Et quand à la chanson de «   The Gospel of John Hurt   »   ? Êtes-vous fans de cet acteur   ?
Mais on aime vraiment beaucoup John Hurt tu sais (rires!). En fait il a incarné un personnage du film Alien. Et la chanson parle de ce moment où il donne la vie à l’Alien et que celui-ci sort de sa poitrine   ! C’est un moment de cinéma qui nous a marqué et qui reste à jamais gravé dans nos mémoires.

Miley Cyrus aurait participé à votre album   : alors info ou intox   ?
En fait elle aime beaucoup notre musique et elle a utilisé un extrait de «   Fitzpleasure   » dans son show et du coup on lui a envoyé un email pour lui demander si elle souhaitait un remix. Elle nous a envoyé les parties de sa chanson 4×4 et on s’est rendus compte qu’une des parties vocales collait vraiment bien avec un riff de guitare que Joe était en train de jouer. On s’est alors demandé ce qu’on pourrait en faire   : cela ne sonnait pas trop Miley Cyrus, d’ailleurs on n’apprécie pas trop la chanson originale   ! Mais lorsque l’on ne conserve que cette partie «   I’m a female rebel   » ça devient génial et du coup c’est bien elle qu’on entend sur   «   Hunger Of The Pine   »   !

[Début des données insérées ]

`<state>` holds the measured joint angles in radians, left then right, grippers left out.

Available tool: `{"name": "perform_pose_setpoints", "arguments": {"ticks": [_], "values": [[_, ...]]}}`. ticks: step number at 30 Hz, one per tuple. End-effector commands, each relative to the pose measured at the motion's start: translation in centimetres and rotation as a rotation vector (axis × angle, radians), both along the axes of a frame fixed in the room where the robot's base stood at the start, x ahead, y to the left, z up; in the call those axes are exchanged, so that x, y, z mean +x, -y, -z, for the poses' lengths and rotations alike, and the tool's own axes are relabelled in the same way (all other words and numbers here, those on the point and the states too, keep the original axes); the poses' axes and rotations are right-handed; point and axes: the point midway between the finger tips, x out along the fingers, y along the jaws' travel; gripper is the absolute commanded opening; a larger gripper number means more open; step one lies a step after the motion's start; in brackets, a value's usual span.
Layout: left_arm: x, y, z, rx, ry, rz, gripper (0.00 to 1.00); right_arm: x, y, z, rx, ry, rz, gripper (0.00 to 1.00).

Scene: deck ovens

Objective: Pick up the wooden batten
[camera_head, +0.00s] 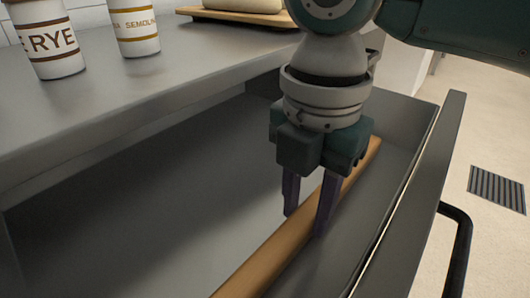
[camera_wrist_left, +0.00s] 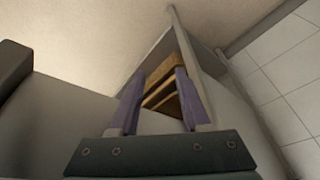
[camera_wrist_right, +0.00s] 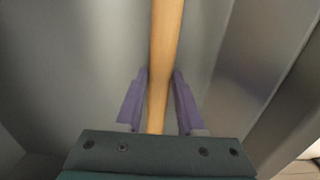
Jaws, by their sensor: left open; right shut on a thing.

Au final que penser de ce This Is All Yours  tant attendu ? L’album pourra désarçonner les amateurs de rock purs et durs par son coté ultra-travaillé au niveau des arrangements mais aussi son manque d’hymnes fédérateurs. Par là, on peut reprocher un manque d’émotions par excès de zèle (certains diront aussi manque d’inspiration). L’autre versant de l’album montre une production riche, mêlées d’étonnantes influences inattendues, qui prouve s’il le fallait que le groupe (et cet album) valent largement le détour et qu’ils savent mêler folk et électronique avec brio. Débarrassé de son enveloppe de studio, on se dit que l’album devrait largement gagner en efficacité sur scène. On espère néanmoins un disque plus dense et direct pour leur prochaine livraison.